--- BEGIN Source material ---
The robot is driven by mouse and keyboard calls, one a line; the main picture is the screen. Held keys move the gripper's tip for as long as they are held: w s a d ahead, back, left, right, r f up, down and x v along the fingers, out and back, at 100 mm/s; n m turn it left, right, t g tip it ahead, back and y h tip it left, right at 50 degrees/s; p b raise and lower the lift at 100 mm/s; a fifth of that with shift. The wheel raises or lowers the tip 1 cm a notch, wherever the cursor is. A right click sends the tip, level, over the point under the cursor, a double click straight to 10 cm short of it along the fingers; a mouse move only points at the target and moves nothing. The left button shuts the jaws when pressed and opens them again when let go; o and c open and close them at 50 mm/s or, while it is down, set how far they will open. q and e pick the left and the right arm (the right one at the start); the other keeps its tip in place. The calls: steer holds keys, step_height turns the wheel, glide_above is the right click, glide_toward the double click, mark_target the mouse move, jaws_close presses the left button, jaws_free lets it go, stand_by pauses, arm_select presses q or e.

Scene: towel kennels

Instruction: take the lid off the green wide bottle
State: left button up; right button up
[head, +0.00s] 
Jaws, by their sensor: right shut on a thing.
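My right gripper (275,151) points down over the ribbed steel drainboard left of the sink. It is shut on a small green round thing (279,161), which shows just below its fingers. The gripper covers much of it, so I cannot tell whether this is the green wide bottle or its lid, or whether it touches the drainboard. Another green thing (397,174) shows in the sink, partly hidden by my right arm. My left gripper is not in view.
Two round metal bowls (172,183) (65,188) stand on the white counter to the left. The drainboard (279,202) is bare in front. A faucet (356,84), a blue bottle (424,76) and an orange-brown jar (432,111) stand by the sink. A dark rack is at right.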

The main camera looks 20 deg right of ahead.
--- END Source material ---
▶ **Task**
Reproduce every line above without error.

▶ **The output**
The robot is driven by mouse and keyboard calls, one a line; the main picture is the screen. Held keys move the gripper's tip for as long as they are held: w s a d ahead, back, left, right, r f up, down and x v along the fingers, out and back, at 100 mm/s; n m turn it left, right, t g tip it ahead, back and y h tip it left, right at 50 degrees/s; p b raise and lower the lift at 100 mm/s; a fifth of that with shift. The wheel raises or lowers the tip 1 cm a notch, wherever the cursor is. A right click sends the tip, level, over the point under the cursor, a double click straight to 10 cm short of it along the fingers; a mouse move only points at the target and moves nothing. The left button shuts the jaws when pressed and opens them again when let go; o and c open and close them at 50 mm/s or, while it is down, set how far they will open. q and e pick the left and the right arm (the right one at the start); the other keeps its tip in place. The calls: steer holds keys, step_height turns the wheel, glide_above is the right click, glide_toward the double click, mark_target the mouse move, jaws_close presses the left button, jaws_free lets it go, stand_by pauses, arm_select presses q or e.

Scene: towel kennels

Instruction: take the lid off the green wide bottle
State: left button up; right button up
[head, +0.00s] 
Jaws, by their sensor: right shut on a thing.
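My right gripper (275,151) points down over the ribbed steel drainboard left of the sink. It is shut on a small green round thing (279,161), which shows just below its fingers. The gripper covers much of it, so I cannot tell whether this is the green wide bottle or its lid, or whether it touches the drainboard. Another green thing (397,174) shows in the sink, partly hidden by my right arm. My left gripper is not in view.
Two round metal bowls (172,183) (65,188) stand on the white counter to the left. The drainboard (279,202) is bare in front. A faucet (356,84), a blue bottle (424,76) and an orange-brown jar (432,111) stand by the sink. A dark rack is at right.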

The main camera looks 20 deg right of ahead.

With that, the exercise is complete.